There is one great solution to both of these problems. Own them. If, during your research you discover a secret love for isobars and thermoclines and rain shadows, for the sake of all that’s holy: go ahead and write a book about polar meteorology! It’s probably a niche book, but who knows? If you can make it compelling, go forth and prosper. If your setting is at odds with your tone–make a point of that! Use it. Use the crash of the sundappled waves to let your character meditate on deep time, on the size of life. Or make them even more miserable because everyone around them is so happy.

There’s a big secret here, one you should have learned in Creative Writing 101, but probably didn’t. Stories change as we write them. The stories we want to tell change. But you should always stay in control. Know what kind of story you want to write, know what it says. Know that you want it to say that. Be ready to change everything on a moment’s notice–but always make changes you want to make.

What’s most important in your story? The plot? The characters (99% of the time, it’s one of these two)? Then setting should exist only and entirely in service to your plot or your characters. There’s an easy rule for this. Ask yourself, before you start to write, whether your story could take place somewhere else. Whether it would work just as well in Kansas. Or the third planet of Altair. Or under the sea. If so, then your setting isn’t necessary. It’s just there for color and flavor. Those are important things, but they’re not super important, and so your setting can be chopped up, mutilated, or safely ignored as you choose.

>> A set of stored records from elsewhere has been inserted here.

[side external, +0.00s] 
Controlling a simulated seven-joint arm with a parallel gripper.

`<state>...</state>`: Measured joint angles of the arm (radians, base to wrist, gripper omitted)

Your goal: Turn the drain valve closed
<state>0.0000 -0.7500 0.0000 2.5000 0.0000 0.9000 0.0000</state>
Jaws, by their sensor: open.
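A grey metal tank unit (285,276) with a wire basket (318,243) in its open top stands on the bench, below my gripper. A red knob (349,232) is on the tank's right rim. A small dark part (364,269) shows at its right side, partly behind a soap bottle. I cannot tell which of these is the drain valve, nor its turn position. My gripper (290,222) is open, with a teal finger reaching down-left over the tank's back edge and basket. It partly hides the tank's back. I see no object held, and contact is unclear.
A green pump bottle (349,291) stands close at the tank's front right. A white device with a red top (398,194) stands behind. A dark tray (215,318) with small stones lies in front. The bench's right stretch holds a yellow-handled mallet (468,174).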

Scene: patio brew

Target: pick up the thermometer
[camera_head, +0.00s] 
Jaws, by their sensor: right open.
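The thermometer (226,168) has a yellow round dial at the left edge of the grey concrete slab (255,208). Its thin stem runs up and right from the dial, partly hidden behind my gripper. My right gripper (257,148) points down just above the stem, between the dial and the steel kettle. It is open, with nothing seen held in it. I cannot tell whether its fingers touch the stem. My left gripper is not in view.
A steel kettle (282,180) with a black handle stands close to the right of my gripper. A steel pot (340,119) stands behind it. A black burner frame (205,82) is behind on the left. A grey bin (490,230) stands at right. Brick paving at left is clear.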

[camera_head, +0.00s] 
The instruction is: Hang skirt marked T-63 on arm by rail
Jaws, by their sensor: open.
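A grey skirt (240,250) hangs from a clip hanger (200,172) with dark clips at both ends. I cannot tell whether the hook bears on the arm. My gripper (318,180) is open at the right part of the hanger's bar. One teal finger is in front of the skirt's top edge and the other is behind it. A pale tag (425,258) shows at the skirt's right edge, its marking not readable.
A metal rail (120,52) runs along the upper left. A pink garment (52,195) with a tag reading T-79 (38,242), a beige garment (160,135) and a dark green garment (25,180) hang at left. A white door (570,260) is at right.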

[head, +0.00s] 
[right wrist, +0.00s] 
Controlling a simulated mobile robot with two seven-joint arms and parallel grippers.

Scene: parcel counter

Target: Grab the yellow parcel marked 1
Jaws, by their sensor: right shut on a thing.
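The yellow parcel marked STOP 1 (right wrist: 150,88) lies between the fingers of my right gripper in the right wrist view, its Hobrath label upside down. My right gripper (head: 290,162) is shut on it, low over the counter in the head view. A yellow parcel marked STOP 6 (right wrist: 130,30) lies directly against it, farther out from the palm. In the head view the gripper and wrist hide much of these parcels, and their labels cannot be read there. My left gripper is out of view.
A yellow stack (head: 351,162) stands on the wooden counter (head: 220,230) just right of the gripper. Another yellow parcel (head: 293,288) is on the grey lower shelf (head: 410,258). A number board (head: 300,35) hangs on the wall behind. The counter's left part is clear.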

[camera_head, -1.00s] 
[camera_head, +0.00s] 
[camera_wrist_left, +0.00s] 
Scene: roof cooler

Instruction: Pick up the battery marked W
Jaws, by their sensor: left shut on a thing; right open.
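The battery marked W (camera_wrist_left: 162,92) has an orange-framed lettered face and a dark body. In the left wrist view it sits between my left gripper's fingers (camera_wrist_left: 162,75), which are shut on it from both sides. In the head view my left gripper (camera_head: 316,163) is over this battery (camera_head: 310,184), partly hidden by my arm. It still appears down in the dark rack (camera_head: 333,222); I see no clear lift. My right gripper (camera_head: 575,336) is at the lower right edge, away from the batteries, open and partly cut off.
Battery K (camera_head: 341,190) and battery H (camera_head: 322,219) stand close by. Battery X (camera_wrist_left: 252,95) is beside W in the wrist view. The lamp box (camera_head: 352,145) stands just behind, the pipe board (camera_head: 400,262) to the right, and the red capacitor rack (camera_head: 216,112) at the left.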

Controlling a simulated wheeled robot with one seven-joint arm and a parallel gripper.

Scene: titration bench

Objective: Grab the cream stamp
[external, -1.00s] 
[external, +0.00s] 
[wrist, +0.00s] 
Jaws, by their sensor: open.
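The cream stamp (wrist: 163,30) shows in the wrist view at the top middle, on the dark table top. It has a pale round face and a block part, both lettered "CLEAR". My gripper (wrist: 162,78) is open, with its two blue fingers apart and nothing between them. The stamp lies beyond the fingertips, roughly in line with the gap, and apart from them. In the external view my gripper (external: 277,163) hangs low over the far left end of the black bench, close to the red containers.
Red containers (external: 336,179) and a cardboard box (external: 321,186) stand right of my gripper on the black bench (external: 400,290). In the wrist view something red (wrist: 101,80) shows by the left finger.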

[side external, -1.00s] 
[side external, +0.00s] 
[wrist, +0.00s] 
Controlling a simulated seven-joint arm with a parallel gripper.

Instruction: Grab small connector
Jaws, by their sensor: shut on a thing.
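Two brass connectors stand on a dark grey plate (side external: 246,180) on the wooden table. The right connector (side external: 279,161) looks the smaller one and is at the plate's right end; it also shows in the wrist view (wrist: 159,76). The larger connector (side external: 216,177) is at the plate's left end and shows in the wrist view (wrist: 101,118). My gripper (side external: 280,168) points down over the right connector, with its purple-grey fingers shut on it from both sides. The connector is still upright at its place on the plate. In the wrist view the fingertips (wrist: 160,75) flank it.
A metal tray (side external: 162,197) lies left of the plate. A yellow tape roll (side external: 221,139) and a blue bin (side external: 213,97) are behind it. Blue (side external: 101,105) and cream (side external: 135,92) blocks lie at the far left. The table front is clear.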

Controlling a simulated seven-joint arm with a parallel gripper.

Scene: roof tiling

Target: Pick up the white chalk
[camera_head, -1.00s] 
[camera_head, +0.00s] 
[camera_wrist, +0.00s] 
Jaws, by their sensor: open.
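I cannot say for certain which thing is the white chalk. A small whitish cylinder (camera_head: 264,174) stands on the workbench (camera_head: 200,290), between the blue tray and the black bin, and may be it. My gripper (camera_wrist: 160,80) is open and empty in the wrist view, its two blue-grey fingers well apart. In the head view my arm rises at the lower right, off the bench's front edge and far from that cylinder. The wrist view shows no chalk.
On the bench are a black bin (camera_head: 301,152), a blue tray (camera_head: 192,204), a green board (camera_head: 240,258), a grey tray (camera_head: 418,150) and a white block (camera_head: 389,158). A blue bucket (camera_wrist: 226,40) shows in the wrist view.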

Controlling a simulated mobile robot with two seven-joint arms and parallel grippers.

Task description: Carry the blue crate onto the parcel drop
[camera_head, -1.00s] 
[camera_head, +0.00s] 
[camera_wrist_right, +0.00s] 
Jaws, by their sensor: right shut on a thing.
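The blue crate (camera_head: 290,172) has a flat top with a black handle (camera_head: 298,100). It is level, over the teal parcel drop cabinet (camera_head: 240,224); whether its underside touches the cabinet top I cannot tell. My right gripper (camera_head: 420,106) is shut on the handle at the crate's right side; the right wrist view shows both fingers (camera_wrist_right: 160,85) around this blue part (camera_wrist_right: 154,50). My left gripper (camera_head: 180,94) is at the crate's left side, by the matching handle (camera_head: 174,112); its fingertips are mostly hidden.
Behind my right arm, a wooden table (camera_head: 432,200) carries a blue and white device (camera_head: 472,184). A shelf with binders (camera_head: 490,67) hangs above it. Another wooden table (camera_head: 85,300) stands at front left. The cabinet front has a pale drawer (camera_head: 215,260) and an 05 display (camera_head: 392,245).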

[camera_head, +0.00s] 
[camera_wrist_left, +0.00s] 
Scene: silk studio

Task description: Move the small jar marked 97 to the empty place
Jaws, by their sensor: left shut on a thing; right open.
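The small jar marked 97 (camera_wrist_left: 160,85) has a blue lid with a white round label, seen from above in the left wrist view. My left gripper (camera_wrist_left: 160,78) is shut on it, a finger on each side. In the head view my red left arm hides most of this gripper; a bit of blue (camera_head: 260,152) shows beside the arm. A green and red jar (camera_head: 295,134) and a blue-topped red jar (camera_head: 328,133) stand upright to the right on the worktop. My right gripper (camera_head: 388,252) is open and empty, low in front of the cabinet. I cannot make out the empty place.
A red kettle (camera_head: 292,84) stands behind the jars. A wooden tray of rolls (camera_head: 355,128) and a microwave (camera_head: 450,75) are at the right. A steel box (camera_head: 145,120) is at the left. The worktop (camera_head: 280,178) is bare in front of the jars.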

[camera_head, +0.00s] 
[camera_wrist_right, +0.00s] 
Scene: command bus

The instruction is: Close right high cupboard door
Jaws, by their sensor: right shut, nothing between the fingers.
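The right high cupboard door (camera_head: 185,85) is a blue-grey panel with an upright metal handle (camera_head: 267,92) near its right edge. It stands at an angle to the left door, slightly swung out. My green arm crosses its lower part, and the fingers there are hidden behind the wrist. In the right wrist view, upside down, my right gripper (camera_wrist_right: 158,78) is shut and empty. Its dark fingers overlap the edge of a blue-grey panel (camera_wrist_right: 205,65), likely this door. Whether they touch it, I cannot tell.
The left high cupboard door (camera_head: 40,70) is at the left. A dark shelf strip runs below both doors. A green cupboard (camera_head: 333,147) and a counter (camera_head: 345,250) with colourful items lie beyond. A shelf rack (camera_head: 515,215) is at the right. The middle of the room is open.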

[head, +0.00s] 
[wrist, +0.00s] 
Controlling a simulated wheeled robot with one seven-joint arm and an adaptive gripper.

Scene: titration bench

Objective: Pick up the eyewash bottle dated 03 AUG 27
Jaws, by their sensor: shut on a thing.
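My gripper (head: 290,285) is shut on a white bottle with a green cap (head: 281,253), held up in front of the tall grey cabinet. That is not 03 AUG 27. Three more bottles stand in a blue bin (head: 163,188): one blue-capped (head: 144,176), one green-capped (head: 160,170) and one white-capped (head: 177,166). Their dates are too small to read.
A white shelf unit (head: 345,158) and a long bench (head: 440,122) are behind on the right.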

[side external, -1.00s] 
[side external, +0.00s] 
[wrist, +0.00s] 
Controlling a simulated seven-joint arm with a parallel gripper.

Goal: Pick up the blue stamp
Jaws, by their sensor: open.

Was your answer no? Can your story only take place in one particular setting? Would it seem impossible someplace else? Is this literally the only place in the universe this story could happen? Then suddenly setting is super important. Still–you want to work with it. Not in it. Never, ever let it become more important than the people who inhabit it.

Setting is seductive. It’s incredibly dangerous. Don’t let it take over your story–instead, make it work for you.